O desenvolvimento do filme é algo que empolga, prende. Mesmo se tratando de uma história real, bem conhecida pela maioria, a trama se desenvolve de uma forma que prende a atenção do espectador e o faz querer resolver aquele mistério musical junto com os dois sul-africanos que começaram toda a empreitada de descobrir o que realmente tinha acontecido com o homem de açúcar Rodriguez. E a trilha sonora é algo para qual qualquer comentário é pouco. A música de Rodriguez toca no fundo da alma. Suas melodias hipnotizam, suas letras prendem. Entender e sentir a magnitude dele só te faz questionar mais a fundo o que há de errado com a indústria musical.

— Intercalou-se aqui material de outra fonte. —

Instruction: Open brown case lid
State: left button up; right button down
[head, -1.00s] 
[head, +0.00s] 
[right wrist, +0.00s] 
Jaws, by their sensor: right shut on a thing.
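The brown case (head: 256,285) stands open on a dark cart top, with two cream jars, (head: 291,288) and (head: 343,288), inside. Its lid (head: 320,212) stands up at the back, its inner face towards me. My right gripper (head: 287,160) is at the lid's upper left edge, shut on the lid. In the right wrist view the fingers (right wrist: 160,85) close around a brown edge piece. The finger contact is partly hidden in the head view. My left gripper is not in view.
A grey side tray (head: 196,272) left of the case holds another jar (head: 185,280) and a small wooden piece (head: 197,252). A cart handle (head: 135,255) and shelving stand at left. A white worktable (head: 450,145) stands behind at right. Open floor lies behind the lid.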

Após assistir essa busca emocionante ao Sugar Man, é impossível ficar indiferente à história e ao ser humano Sixto Rodriguez. Um homem extremamente simples e humilde, que não tem vergonha de fazer aquele trabalho na construção civil que os demais não querem fazer. Um homem profundamente politizado, que ensina às suas filhas os mesmos ideais de igualdade que ensinou, mesmo que involuntariamente, a um povo que apenas precisava destes sonhos cantados para continuar a viver. Um gênio da música que não tem consciência do poder que tem. Enfim, um dos gigantes da história da música, quer a indústria fonográfica queira ou não.